Investors and investment management solutions like Clearwater have had two years to prepare for this change. During this preparatory compliance period, Clearwater has been making updates to data, pricing, accounting, and UI, in order to ensure that the solution is ready prior to the October 2016 deadline.
Clearwater will have multiple provisions in place to ensure that we have proper coverage and data. Clearwater has been working with different data providers that can provide pricing for floating NAV MMFs (to four decimal places) and other data points, such as the percent of daily/weekly liquid assets and a fee and gate indicator.
Clearwater already performs accounting calculations at the lot level and can process MMFs with a price other than $1. Clearwater provides realized and unrealized gains and losses for these assets, just like any other securities that experience price movements.

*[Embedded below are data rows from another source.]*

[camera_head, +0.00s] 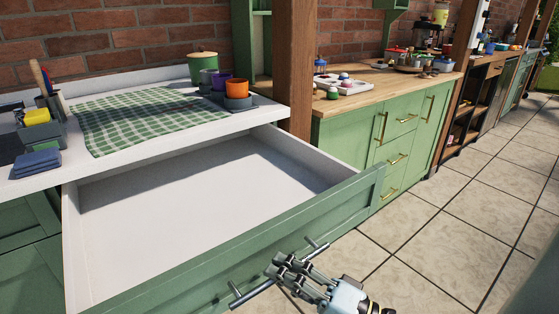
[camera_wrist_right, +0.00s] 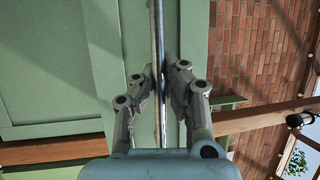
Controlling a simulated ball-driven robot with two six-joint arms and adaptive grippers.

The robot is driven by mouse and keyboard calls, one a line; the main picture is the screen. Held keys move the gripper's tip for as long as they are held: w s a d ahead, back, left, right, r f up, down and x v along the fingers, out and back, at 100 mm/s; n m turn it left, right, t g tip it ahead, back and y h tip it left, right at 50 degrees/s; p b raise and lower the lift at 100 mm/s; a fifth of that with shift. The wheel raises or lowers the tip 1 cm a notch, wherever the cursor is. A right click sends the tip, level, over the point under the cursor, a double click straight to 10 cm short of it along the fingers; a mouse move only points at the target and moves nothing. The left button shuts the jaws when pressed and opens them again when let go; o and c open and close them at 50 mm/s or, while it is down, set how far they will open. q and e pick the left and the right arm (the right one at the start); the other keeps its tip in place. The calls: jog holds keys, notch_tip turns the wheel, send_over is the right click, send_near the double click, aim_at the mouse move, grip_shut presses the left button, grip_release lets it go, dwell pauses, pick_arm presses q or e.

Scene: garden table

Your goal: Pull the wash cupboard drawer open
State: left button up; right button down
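The wash cupboard drawer (camera_head: 200,180) is pulled far out in the head view. It has a white, empty inside and a green front (camera_head: 180,272). A grey metal bar handle (camera_head: 250,293) runs along the front; the bar also shows upright in the right wrist view (camera_wrist_right: 157,30). My right gripper (camera_head: 283,269) is at the middle of the handle. In the right wrist view its fingers (camera_wrist_right: 160,82) close in on both sides of the bar and look shut on it. My left gripper is not in view.
The white worktop (camera_head: 60,182) above the drawer carries a checked cloth (camera_head: 140,115), a green pot (camera_head: 202,66), cups and sponges. A wooden post (camera_head: 296,70) and a green cupboard (camera_head: 340,150) stand to the right. The tiled floor (camera_head: 440,240) is clear.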

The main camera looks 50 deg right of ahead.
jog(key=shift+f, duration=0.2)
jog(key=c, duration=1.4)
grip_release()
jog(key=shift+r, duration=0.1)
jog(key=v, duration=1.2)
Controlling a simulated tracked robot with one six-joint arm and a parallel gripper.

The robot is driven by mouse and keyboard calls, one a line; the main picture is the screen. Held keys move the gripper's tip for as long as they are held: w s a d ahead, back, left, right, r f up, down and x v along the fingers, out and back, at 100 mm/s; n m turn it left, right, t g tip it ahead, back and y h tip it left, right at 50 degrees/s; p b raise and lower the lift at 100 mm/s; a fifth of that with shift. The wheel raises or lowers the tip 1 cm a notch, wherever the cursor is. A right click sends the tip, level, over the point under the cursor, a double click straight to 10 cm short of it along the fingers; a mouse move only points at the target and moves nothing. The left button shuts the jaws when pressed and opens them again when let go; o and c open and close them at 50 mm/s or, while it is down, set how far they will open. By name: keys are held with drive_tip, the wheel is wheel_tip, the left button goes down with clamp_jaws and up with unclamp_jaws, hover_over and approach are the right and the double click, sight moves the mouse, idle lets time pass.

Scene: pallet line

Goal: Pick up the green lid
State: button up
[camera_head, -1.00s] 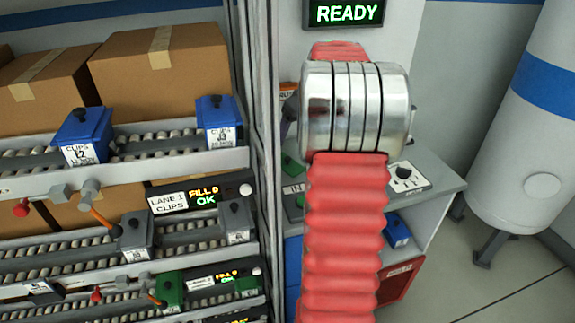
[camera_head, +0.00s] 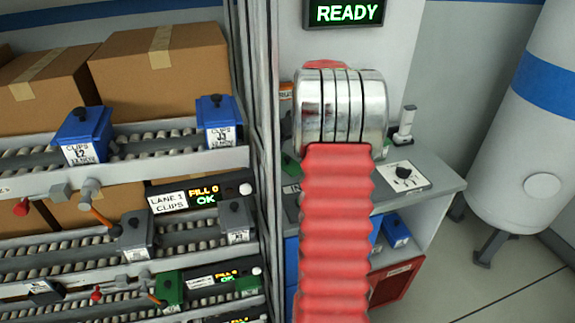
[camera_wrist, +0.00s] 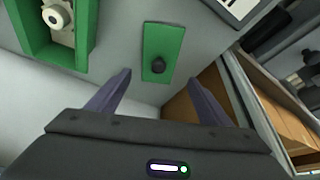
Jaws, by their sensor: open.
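The green lid (camera_wrist: 158,36) is a flat green rectangle with a dark round knob. It lies on a grey surface in the wrist view, ahead of and between the two fingers of my gripper (camera_wrist: 172,72). The fingers are spread, with nothing held between them. The gap between fingertips and lid is hard to judge. In the head view my red and metal arm hides the gripper and most of the lid's area.
A green open box (camera_wrist: 88,45) with a pale part inside stands left of the lid. A grey bench (camera_head: 440,187) carries a dial panel (camera_head: 403,177) and a small upright device (camera_head: 404,127). A roller rack (camera_head: 150,145) with bins stands left, a white tank (camera_head: 535,130) right.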

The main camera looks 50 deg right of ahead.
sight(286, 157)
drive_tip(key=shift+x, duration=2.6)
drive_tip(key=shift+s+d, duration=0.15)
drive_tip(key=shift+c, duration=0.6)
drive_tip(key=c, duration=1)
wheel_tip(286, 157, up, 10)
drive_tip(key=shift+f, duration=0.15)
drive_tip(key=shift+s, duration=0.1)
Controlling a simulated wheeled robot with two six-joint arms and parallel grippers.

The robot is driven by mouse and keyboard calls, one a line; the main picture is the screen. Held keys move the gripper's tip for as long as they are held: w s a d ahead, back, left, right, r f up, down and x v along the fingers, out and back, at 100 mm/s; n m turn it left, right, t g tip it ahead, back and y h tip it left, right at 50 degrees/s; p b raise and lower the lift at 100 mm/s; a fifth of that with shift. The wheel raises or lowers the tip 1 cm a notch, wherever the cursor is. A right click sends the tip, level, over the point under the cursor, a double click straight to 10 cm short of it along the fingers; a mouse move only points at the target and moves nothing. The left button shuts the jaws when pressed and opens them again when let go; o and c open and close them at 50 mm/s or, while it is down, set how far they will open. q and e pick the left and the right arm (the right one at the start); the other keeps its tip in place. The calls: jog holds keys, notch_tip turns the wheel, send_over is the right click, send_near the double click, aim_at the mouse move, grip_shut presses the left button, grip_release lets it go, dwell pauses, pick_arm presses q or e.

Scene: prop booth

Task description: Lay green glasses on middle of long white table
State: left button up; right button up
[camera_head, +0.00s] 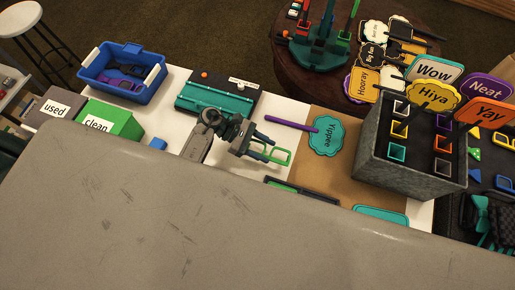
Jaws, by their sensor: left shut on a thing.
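The gripper fingers hide part of the glasses. I cannot tell how high they are above the table. My right gripper is not in view.
A blue bin (125,88) and a green "clean" box (112,120) stand at the left. A teal-and-black case (215,104) lies behind my gripper. A teal "Yippee" sign (326,137) lies on the brown mat (325,178). A grey sign holder (407,181) stands at the right.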

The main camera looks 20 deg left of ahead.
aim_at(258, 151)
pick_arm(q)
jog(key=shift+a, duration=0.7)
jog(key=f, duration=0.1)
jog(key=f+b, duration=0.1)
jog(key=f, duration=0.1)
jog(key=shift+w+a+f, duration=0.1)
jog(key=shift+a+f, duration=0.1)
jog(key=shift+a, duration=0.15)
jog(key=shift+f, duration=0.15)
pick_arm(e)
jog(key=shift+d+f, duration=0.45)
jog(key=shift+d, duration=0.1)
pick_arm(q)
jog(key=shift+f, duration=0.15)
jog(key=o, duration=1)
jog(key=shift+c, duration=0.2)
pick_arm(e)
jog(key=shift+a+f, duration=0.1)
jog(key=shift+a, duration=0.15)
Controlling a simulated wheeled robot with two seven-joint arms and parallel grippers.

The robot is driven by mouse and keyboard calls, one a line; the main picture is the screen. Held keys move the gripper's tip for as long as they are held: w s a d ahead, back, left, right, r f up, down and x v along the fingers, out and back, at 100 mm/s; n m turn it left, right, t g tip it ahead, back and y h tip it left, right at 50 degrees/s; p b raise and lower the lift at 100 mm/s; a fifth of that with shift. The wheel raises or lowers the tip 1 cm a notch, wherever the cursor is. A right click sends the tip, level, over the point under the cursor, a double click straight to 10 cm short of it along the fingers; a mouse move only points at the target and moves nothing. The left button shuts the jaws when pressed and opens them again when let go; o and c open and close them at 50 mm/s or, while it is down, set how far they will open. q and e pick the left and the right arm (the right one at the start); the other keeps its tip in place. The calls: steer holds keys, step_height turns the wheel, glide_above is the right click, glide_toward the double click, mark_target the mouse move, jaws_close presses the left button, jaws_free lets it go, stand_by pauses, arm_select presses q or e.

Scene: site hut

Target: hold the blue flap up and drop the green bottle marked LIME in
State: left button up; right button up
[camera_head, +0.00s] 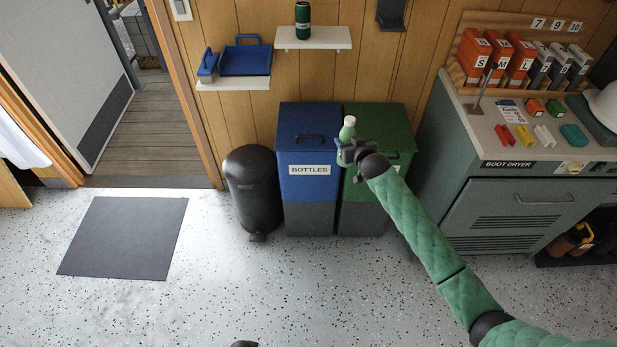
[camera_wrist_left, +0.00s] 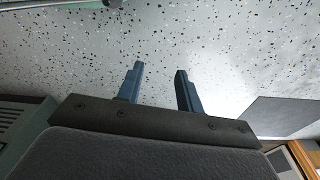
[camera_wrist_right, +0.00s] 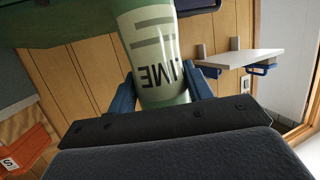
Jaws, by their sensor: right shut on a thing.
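The blue bin (camera_head: 309,190), labelled BOTTLES, stands against the wall. Its blue flap (camera_head: 302,122) with a dark handle lies down, shut. My right gripper (camera_head: 349,150) is shut on the green bottle (camera_head: 347,131), which has a white cap and is held upright in front of the green bin beside the blue one. In the right wrist view, the bottle (camera_wrist_right: 150,45) shows LIME upside down between the fingers (camera_wrist_right: 162,88). My left gripper (camera_wrist_left: 160,70) is open and empty above the speckled floor; its fingers are not in the head view.
The green bin (camera_head: 378,120) touches the blue bin's right side. A black cylinder (camera_head: 252,190) stands to the left. A shelf (camera_head: 314,38) above holds a dark green can (camera_head: 303,18). The boot dryer cabinet (camera_head: 510,205) is at right. The floor in front is clear around a grey mat (camera_head: 125,238).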

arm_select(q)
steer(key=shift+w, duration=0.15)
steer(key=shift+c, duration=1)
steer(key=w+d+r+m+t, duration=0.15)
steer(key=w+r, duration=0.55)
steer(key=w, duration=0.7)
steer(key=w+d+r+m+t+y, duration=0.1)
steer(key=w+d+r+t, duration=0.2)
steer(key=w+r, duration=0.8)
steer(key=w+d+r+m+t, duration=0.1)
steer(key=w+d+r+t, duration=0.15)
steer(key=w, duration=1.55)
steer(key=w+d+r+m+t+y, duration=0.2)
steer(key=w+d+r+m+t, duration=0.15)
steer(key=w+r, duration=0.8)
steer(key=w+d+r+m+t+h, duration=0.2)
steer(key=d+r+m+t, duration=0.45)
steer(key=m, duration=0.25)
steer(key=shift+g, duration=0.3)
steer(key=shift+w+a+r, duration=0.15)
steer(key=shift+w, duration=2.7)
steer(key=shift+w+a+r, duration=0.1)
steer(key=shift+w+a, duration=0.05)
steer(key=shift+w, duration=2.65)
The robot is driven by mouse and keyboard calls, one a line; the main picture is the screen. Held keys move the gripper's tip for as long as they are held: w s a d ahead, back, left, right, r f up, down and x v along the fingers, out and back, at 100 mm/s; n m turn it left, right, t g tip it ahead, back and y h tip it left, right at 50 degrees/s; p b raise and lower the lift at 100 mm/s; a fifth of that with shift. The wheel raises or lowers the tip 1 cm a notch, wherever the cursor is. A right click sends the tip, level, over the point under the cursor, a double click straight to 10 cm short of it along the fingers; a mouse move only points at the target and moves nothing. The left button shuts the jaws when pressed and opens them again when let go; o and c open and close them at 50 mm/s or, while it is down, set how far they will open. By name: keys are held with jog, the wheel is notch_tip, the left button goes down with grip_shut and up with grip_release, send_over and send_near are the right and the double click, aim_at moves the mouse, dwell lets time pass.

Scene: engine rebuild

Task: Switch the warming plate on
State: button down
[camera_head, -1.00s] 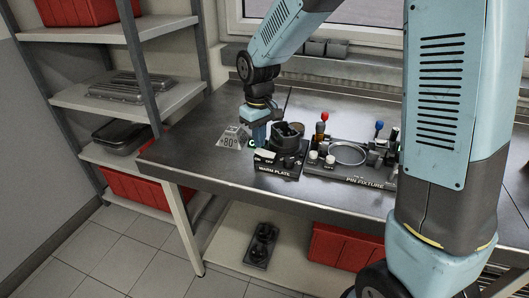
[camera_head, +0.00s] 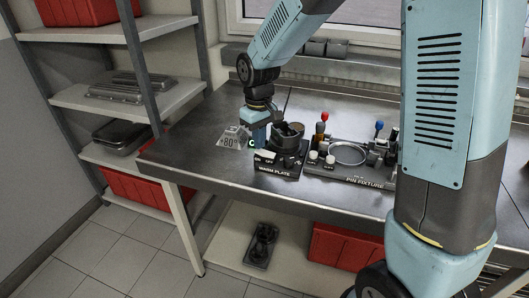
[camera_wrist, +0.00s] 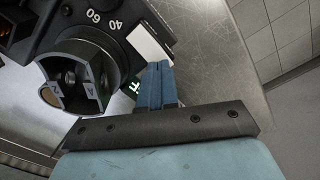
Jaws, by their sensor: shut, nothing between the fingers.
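The warming plate (camera_head: 278,170) is a black unit marked WARM PLATE near the front edge of the bench, with a dark round part (camera_head: 288,132) on it. A white switch piece (camera_head: 266,155) sits at its front left; whether it is on or off I cannot tell. In the wrist view, the white piece (camera_wrist: 150,40) lies beside dial numbers 60 and 40. My gripper (camera_head: 258,143) is shut and empty at the plate's left side. In the wrist view, its blue fingertips (camera_wrist: 157,72) are close to the white piece; contact is unclear.
A sign reading 80 (camera_head: 230,138) stands left of my gripper. The pin fixture (camera_head: 365,182), with a ring and coloured knobs, is to the right of the plate. The bench (camera_head: 185,150) is clear at the left.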

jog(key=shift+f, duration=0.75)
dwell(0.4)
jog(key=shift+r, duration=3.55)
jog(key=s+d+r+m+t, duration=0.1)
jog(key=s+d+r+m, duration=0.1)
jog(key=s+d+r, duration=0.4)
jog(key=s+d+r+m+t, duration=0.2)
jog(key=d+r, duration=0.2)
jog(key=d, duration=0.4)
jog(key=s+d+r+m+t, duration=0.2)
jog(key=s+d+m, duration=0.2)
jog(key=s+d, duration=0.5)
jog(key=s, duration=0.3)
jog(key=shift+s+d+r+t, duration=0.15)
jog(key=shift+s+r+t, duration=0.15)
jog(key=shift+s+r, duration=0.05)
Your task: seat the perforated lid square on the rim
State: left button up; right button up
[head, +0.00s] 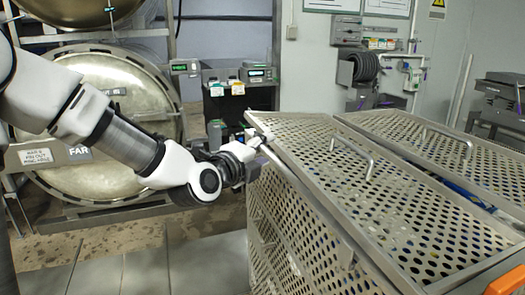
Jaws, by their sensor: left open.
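The perforated lid (408,219) is a grey metal sheet with round holes and a bar handle (352,155). It lies over the top of a perforated metal basket (283,232), whose left side shows. A strip of the basket's rim runs along the lid's left edge; I cannot tell whether the lid sits flush all round. My left gripper (258,140) is at the far left corner of the basket, close to the lid's edge. It is open, and its fingers are small and partly hidden in this view. My right gripper is not in view.
A second perforated panel with a handle (447,141) lies to the right, across a narrow gap. Round autoclave doors (100,120) stand behind my left arm. An orange part (506,282) shows at the bottom right. Floor is clear at lower left.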

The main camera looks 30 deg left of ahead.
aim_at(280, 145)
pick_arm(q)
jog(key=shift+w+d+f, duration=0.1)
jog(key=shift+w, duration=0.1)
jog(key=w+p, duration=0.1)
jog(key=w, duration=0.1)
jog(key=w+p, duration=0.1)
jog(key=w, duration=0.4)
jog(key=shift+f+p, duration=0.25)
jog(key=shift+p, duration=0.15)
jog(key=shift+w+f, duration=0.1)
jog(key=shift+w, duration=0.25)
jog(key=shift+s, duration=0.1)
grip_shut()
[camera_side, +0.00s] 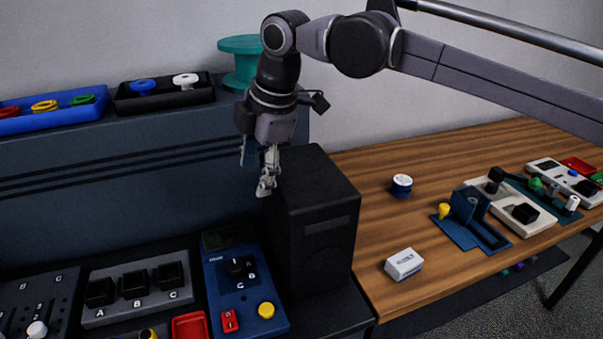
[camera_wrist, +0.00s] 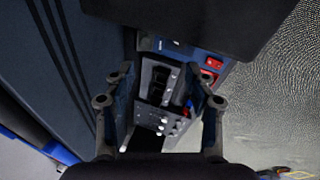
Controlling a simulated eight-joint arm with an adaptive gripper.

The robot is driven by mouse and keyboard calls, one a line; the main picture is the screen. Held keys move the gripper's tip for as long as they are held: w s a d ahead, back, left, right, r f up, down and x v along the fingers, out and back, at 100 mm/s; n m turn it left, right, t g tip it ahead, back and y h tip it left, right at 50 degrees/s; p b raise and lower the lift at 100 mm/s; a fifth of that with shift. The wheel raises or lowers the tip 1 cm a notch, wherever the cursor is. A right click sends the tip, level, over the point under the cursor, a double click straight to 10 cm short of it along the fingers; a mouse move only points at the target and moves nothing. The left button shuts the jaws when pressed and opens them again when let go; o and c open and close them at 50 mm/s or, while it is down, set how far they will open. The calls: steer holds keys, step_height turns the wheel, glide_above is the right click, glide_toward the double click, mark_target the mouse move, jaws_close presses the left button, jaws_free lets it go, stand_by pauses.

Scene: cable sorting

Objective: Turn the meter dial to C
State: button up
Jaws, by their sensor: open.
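The blue meter (camera_side: 222,301) stands at the front of the dark bench in the side view, left of a black box. Its black dial (camera_side: 238,268) is near the middle of its face, with letters A, B and C around it. Which letter the dial points to is too small to tell. My gripper (camera_side: 267,183) is open and empty, well above the meter and beside the top of the black box. In the wrist view my gripper (camera_wrist: 165,85) has its fingers apart, and part of the blue meter (camera_wrist: 205,58) shows beyond them. The dial is not clear there.
The black box (camera_side: 312,225) stands right next to the meter. A red switch (camera_side: 229,321) and yellow button (camera_side: 266,310) are on the meter. A grey panel with black rockers (camera_side: 138,288) lies to its left. A white box (camera_side: 404,264) sits on the wooden table.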

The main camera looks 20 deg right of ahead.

As mentioned above, the IRS now permits the use of a simplified aggregate method of accounting. This helps provide relief to the floating NAV MMF investors who still take a more manual approach to the calculation of gains and losses. Because the new reform does not place any additional burden on systems already performing lot level calculations, it is not necessary to move to a simplified aggregate method of accounting. Additionally, the Clearwater tax module will not detect or account for wash sales if the security is a floating NAV MMF, as they are now exempt from the wash sale rule.
The overall impact of this reform on the Clearwater interface will be minimal. Clearwater is in the process of updating the way prices are viewed on the website, and will soon update prices to display up to four decimal points, as required by this reform.
As with all regulatory updates, Clearwater experts will continue to proactively monitor MMF reforms, and will continue to inform the insurance investment accounting industry on how such reforms could impact them in the future.